◆ WORK TO BE COMPLETED ◆
Leave out every picture, then transcribe the rest of the listing exactly.

(Records of robot episodes)

::::

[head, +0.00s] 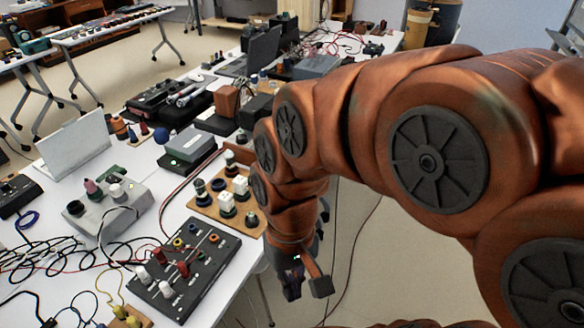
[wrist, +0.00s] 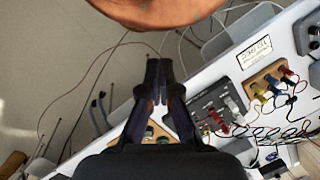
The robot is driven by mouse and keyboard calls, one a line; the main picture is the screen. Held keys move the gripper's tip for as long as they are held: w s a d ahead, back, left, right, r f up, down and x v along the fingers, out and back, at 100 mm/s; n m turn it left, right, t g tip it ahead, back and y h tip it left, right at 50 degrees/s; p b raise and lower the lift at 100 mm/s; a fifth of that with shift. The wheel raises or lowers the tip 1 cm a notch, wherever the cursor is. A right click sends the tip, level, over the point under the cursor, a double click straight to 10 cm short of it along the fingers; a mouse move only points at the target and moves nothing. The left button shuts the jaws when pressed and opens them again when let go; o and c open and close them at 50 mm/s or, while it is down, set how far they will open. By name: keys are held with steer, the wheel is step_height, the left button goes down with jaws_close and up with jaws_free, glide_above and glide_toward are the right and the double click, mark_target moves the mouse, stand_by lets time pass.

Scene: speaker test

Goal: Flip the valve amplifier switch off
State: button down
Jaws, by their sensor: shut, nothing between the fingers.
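I cannot tell for certain which device is the valve amplifier. A grey box (head: 135,203) with several rounded, valve-like parts on top and a small green light stands at the left of the table in the head view. Its switch is too small to make out. My gripper (head: 306,284) hangs off the table's near right edge, to the right of the dark control panel (head: 208,262) and well apart from the grey box. In the wrist view my gripper (wrist: 158,78) is shut and empty, with floor behind the fingertips.
A wooden board (head: 205,207) with white and dark parts lies near the table edge by my arm. Loose cables (head: 50,262) spread over the front left. A dark panel (wrist: 205,103) and a labelled white card (wrist: 254,47) show in the wrist view. Floor beside the table is mostly free.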

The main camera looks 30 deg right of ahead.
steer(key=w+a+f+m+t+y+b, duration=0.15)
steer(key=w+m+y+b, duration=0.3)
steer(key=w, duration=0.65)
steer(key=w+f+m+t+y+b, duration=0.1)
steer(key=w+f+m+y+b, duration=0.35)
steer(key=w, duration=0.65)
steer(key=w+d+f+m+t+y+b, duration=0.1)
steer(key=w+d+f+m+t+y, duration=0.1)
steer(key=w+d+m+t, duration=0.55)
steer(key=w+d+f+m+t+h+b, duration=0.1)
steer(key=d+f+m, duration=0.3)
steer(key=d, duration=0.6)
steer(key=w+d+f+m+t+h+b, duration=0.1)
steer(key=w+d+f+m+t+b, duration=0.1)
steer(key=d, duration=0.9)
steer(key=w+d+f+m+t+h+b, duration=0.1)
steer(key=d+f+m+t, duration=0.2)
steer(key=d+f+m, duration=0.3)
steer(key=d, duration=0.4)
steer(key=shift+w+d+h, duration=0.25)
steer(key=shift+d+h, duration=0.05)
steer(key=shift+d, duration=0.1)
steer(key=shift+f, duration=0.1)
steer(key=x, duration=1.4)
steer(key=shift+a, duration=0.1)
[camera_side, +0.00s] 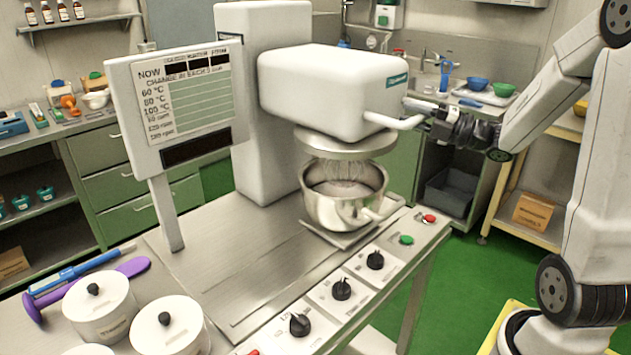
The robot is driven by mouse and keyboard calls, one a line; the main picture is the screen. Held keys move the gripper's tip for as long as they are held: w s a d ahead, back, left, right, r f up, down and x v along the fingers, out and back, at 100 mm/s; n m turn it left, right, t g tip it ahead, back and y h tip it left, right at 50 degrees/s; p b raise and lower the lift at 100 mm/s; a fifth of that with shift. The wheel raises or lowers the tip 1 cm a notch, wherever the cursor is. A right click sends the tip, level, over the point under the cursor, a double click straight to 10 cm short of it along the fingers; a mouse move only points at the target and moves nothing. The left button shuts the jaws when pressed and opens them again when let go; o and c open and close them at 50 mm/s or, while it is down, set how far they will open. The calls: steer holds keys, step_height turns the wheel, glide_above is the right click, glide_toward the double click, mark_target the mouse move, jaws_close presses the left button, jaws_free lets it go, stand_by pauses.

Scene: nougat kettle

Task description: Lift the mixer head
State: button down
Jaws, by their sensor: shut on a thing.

::::

◆ THE REPLY ◆
[head, +0.00s] 
[wrist, +0.00s] 
The robot is driven by mouse and keyboard calls, one a line; the main picture is the screen. Held keys move the gripper's tip for as long as they are held: w s a d ahead, back, left, right, r f up, down and x v along the fingers, out and back, at 100 mm/s; n m turn it left, right, t g tip it ahead, back and y h tip it left, right at 50 degrees/s; p b raise and lower the lift at 100 mm/s; a fifth of that with shift. The wheel raises or lowers the tip 1 cm a notch, wherever the cursor is. A right click sends the tip, level, over the point under the cursor, a double click straight to 10 cm short of it along the fingers; a mouse move only points at the target and moves nothing. The left button shuts the jaws when pressed and opens them again when let go; o and c open and close them at 50 mm/s or, while it is down, set how far they will open. By name: keys are held with steer, the wheel is step_height, the left button goes down with jaws_close and up with jaws_free, glide_above and glide_toward are the right and the double click, mark_target moves the mouse, stand_by lets time pass.

Scene: speaker test

Goal: Flip the valve amplifier switch off
State: button down
Jaws, by their sensor: shut, nothing between the fingers.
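I cannot tell for certain which device is the valve amplifier. A grey box (head: 135,203) with several rounded, valve-like parts on top and a small green light stands at the left of the table in the head view. Its switch is too small to make out. My gripper (head: 306,284) hangs off the table's near right edge, to the right of the dark control panel (head: 208,262) and well apart from the grey box. In the wrist view my gripper (wrist: 158,78) is shut and empty, with floor behind the fingertips.
A wooden board (head: 205,207) with white and dark parts lies near the table edge by my arm. Loose cables (head: 50,262) spread over the front left. A dark panel (wrist: 205,103) and a labelled white card (wrist: 254,47) show in the wrist view. Floor beside the table is mostly free.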

The main camera looks 30 deg right of ahead.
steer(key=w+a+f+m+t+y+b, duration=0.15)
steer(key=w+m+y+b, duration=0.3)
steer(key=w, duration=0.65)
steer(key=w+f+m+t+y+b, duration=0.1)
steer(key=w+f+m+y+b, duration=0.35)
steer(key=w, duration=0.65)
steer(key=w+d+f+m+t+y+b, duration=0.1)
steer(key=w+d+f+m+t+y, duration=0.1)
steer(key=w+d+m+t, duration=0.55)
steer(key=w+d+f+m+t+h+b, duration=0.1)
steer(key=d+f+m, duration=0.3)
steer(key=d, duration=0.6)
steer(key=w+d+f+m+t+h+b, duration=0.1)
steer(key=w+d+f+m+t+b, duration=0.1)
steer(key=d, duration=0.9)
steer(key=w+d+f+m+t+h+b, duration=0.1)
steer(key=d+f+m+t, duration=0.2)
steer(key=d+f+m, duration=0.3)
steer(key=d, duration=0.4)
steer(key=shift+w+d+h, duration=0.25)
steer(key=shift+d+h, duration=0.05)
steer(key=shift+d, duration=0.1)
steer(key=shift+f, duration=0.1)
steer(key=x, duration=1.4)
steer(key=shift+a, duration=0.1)
[camera_side, +0.00s] 
The robot is driven by mouse and keyboard calls, one a line; the main picture is the screen. Held keys move the gripper's tip for as long as they are held: w s a d ahead, back, left, right, r f up, down and x v along the fingers, out and back, at 100 mm/s; n m turn it left, right, t g tip it ahead, back and y h tip it left, right at 50 degrees/s; p b raise and lower the lift at 100 mm/s; a fifth of that with shift. The wheel raises or lowers the tip 1 cm a notch, wherever the cursor is. A right click sends the tip, level, over the point under the cursor, a double click straight to 10 cm short of it along the fingers; a mouse move only points at the target and moves nothing. The left button shuts the jaws when pressed and opens them again when let go; o and c open and close them at 50 mm/s or, while it is down, set how far they will open. The calls: steer holds keys, step_height turns the wheel, glide_above is the right click, glide_toward the double click, mark_target the mouse move, jaws_close presses the left button, jaws_free lets it go, stand_by pauses.

Scene: nougat kettle

Task description: Lift the mixer head
State: button down
Jaws, by their sensor: shut on a thing.

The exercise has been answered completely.